Supplied data:
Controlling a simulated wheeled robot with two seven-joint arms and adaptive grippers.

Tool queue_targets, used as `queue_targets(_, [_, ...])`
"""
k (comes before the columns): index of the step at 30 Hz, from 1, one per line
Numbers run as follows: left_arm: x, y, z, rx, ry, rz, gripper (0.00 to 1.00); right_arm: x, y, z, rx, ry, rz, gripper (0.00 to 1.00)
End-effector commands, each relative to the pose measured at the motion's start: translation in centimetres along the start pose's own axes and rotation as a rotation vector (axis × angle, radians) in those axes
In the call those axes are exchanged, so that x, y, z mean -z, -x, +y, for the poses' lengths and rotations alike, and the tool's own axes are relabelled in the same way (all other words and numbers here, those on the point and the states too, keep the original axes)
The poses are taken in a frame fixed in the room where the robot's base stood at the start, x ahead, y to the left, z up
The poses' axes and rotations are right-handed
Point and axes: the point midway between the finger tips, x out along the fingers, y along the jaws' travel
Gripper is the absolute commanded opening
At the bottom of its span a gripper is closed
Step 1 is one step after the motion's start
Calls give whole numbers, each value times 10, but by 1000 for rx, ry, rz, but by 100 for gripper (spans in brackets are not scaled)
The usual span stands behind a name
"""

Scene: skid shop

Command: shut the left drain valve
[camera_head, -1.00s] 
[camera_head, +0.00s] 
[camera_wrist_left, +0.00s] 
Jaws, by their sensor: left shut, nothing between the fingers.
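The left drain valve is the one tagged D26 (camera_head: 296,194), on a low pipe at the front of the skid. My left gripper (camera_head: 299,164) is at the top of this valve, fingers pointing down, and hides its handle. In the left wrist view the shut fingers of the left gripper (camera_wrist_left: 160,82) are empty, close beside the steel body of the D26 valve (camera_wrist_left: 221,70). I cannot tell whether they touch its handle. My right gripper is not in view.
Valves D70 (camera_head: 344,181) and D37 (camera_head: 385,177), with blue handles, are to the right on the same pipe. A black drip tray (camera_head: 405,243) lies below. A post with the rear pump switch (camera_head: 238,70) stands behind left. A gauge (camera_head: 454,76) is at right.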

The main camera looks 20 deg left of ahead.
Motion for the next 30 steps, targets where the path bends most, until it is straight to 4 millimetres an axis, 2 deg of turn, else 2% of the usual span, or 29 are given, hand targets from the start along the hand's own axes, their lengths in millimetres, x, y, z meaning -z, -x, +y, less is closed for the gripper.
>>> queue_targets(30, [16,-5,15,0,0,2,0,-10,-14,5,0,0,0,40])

Task objective: Output the section opening with the line that has "k (comes before" and closing with the line that has "Numbers run as". Keep both end lines and leave out the rest.

Response for this exercise:
k (comes before the columns): index of the step at 30 Hz, from 1, one per line
Numbers run as follows: left_arm: x, y, z, rx, ry, rz, gripper (0.00 to 1.00); right_arm: x, y, z, rx, ry, rz, gripper (0.00 to 1.00)

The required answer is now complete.